Laissons tomber ces dernières élucubrations qui veulent faire croire aux ouvriers qu’ils ont à faire à une gauche complètement stupide et totalement inconsciente de ses faits et gestes, pour ne retenir que l’essentiel : LO souhaite ardemment que la situation "profite" à la gauche même si cette gauche au gouvernement aligne mesures anti-ouvrières sur mesures anti-ouvrières. L’amour inconditionnel de la gauche que LO réclame des ouvriers, LO lui donne un seul sens : "faire pression". Voilà pourquoi LO se lamente sur le fait que "trois millions de travailleurs soient exclus de toute possibilité d’influencer les politiciens". Ainsi, le PS serait un parti politicien (mais défendant quels intérêts ?), mais les ouvriers, par leur "pression" -c’est-à-dire en votant pour lui, si on suit LO, et non pas en luttant contre lui, pourraient infléchir sa "politique politicienne" ! Quelle curieuse conception de la "pression ouvrière" ! Non seulement LO nous dit que pour lutter, le seul moyen efficace, c’est d’aller aux urnes mais encore elle nous assure qu’il faut voter pour le PS ! Et LO de conclure péremptoirement : "Le gouvernement Rocard vient de reculer devant les intérêts des travailleurs." Ainsi, Rocard a bêtement refusé trois millions de voix qui lui étaient offertes. Mais ce n’est pas le plus fort du raisonnement : LO est bien en train de nous raconter que le PS au gouvernement défend les intérêts des travailleurs puisqu’il prétend qu’il a pu reculer en ce domaine (sur la question du vote des immigrés) et que "l’intérêt des travailleurs" c’est avant tout de voter pour ce même PS. A l’en croire, heureusement qu’il s’est trouvé des ouvriers français qui ont bien compris où étaient les véritables intérêts des travailleurs en allant réélire Mitterrand en 1988.

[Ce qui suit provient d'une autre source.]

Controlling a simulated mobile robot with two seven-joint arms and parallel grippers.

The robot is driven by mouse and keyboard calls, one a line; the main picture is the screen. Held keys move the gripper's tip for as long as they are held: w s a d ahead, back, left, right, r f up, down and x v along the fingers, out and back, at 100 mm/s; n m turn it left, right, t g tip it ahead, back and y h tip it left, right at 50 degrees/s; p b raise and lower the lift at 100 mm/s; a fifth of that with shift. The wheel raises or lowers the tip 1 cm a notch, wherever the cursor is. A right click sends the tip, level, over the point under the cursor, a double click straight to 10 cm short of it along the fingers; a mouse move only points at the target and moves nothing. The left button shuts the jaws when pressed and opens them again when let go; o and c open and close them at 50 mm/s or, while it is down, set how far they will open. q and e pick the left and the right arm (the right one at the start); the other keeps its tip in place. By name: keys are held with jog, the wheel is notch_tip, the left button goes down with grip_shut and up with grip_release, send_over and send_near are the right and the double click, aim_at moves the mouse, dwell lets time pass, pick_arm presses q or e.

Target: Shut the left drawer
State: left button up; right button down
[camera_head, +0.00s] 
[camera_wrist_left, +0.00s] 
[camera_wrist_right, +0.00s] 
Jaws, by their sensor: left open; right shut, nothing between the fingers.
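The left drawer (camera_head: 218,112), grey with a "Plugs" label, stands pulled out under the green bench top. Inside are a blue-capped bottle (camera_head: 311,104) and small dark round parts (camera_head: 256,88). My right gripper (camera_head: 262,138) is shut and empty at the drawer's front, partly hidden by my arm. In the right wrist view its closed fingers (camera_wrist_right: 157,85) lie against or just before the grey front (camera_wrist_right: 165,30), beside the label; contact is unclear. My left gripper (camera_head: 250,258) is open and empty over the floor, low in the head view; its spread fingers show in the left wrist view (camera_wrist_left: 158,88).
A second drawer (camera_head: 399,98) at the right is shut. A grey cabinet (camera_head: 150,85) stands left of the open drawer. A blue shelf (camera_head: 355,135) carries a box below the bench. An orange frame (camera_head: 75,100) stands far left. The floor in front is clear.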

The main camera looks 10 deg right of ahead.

LO nous démontre ici que tout son discours radical sur la gauche, sur les élections et surtout dans les luttes, n’est que au bla-bla. De temps à autre, le vernis radical de LO s’écaille, laissant apparaître la nature bourgeoise la plus grossière de ce groupe et sa fonction réelle qui est de constamment aller chercher les ouvriers sur leur terrain de classe pour les ramener sur celui de la bourgeoisie.